[¶ 1] Michael A. Bryant, an owner and employee of Prime Cut Meat Market, assaulted another motorist in an apparent incident of road rage. Prime Cut and its employees were insured by a policy issued by The Travelers Indemnity Company. The motorist and his wife appeal from the Superior Court’s (Cumberland County, Mills, J.) entry of summary judgment in favor of Travelers on its complaint for a declaratory judgment as to its duty to indemnify Bryant pursuant to the policy. They contend that the court erred in determining that Travelers had no duty to indemnify Bryant. We affirm the judgment.
I. BACKGROUND
[¶ 2] The following facts are not in dispute on summary judgment. On September 3, 2007, Bryant was traveling from a campground with his son, in a truck that he owned, on Route 85 near Raymond. The side of the truck was emblazoned with decals that said either “Prime Cut Meat Market” or “Meat Market.” Bryant was co-owner of Prime Cut and was sometimes paid by the business as an hourly employee. Bryant purchased the truck before his involvement with Prime Cut, and the truck was registered in his name. Prime Cut did not pay or reimburse Bryant for the decals on his truck, nor did Prime Cut pay for the truck’s loan payments, gas, or maintenance.

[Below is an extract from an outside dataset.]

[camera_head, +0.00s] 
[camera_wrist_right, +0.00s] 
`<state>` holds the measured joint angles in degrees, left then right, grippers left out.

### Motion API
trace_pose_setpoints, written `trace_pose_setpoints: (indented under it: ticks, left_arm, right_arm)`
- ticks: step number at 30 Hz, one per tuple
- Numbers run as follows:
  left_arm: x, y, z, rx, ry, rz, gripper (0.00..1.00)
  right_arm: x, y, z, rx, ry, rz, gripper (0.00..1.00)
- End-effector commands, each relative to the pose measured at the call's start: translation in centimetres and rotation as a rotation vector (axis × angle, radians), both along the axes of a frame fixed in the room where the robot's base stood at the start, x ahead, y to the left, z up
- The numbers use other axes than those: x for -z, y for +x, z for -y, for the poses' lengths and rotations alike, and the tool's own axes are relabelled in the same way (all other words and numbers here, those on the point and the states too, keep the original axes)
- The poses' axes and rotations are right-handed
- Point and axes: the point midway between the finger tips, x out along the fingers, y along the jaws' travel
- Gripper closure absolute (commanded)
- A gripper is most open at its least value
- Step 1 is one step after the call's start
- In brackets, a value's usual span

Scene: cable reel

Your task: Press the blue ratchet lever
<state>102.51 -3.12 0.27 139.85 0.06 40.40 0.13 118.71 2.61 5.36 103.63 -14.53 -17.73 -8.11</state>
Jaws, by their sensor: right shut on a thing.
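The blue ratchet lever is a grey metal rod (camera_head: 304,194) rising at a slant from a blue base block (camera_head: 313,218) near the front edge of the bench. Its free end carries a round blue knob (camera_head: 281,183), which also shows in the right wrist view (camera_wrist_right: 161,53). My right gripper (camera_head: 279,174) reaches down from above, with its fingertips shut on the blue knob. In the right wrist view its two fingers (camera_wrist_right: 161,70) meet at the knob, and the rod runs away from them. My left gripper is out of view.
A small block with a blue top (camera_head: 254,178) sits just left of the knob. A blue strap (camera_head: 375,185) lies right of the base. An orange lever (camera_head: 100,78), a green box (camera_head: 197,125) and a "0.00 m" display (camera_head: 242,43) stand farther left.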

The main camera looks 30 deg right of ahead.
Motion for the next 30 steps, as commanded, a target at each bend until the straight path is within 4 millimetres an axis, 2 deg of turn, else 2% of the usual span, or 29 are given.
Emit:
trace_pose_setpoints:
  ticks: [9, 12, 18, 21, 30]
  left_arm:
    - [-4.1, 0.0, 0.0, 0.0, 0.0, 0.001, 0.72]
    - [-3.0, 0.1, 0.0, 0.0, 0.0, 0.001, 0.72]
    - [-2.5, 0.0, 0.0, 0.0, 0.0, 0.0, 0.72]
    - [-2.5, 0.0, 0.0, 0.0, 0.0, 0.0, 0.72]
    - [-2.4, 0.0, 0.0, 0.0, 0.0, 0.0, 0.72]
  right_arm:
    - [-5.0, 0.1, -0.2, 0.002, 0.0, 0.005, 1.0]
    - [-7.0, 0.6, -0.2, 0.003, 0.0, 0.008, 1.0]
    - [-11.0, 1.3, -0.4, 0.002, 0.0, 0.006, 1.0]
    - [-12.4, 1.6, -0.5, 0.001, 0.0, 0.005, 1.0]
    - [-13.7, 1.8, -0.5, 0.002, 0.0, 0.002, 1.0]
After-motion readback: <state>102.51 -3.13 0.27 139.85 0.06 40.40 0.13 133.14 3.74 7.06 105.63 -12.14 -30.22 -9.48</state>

[¶ 3] While stopped at a traffic light on Route 85, Bryant exited his truck and approached the driver’s side of Francis Latanowich’s vehicle, which was stopped just ahead of Bryant’s vehicle at an intersection. Bryant struck Latanowich repeatedly in the head and chest
[¶ 4] Latanowich and his wife, Donna, sued Bryant, Prime Cut, and their own automobile insurance carrier, Commerce Insurance Company, for, among other things, assault and battery, false imprisonment, negligence and negligent infliction of
[¶ 5] On July 23, 2010, Travelers filed a complaint against Bryant and the Latano-wiches seeking a declaratory judgment that it had no duty to indemnify Bryant for claims arising from the altercation because Bryant was not an insured under its policy issued to Prime Cut for purposes of that conduct. Travelers moved for summary judgment on its complaint. The parties disputed only whether Bryant was leaving the campground to go to Prime Cut to check on the store’s freezers and the extent to which Bryant used his truck for work associated with Prime Cut.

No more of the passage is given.